A part of the game I like is the map. Between ending part of a level and beginning a new one, the game shows a picture of the island where the story takes place. A path is shown to symbolise the journey Sonic takes for the next part of the level, or the location of the Boss. I actually like this feature, I feel it adds context to the story (rather than other games in the series, which use a series of unrelated zones) and makes Sonic seem like a creature defending his home. The paths also appear to be quite accurate and reflect the levels well (for example, a level which involves climbing is shown to have quite a vertical path in the map).

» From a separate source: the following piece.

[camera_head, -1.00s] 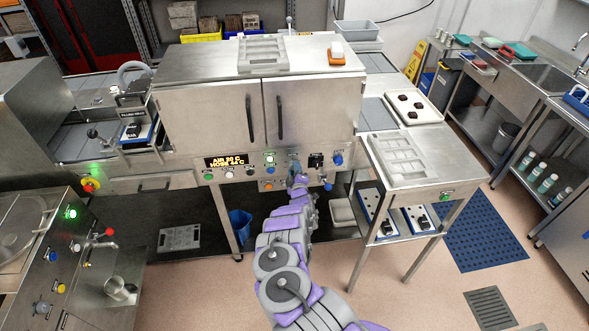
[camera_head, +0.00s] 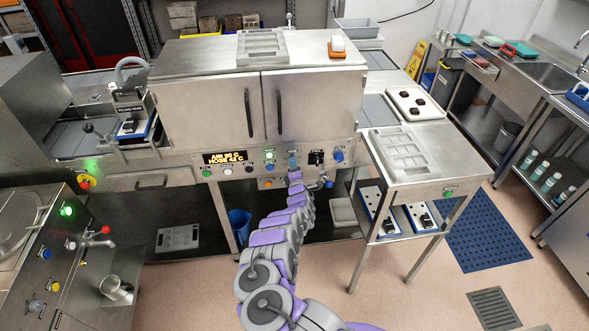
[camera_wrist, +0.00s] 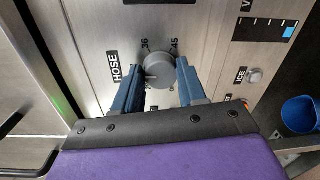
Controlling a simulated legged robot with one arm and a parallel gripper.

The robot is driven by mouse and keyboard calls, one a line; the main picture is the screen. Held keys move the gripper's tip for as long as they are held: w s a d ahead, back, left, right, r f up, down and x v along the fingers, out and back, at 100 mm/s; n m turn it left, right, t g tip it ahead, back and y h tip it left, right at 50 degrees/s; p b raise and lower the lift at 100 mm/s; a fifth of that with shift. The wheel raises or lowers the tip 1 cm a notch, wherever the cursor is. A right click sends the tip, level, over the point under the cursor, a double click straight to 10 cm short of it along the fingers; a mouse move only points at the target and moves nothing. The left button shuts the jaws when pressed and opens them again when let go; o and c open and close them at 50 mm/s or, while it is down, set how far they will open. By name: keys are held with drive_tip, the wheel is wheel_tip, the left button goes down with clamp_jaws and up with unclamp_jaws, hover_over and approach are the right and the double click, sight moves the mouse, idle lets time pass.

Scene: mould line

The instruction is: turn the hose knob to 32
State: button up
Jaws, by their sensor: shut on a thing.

There are a number of bizarre inclusions in this game. In many of the Sonic games released around the same time as this game, the Sega logo is shown at the beginning of the game after Sonic completes an action (such as running past or rolling past). In this game, the Sega logo appears after Sonic frolics back and forth and lands, raising his finger at the player and a hand at his hip. The shield power up in this game is also quite small. When Sonic obtains a shield power-up a small, flashing circle will appear around his chest (instead of surrounding him), which makes the power-up resemble a fashionable coat. Following the final score count, Sonic is shown in front of a light purple screen in front of stationary gold and dark blue stars while a pink block (shown fixed to the background by blue circles) displays the credits. Sonic, holding a microphone, appears to tap his foot and move his left hand while opening and closing his mouth. I cannot work out if this sequence is intended to show Sonic singing the credits and seems like an unusual scene to add to the game (considering other games just show white credits on a black background).

In conclusion, the game is quite enjoyable. It is simple to play and uses a variety of challenges for the player. It is not too long (considering it has to be played in one go). The level designs are interesting and the music is good. It can be annoying because of the difficulty and certain aspects which make the game harder.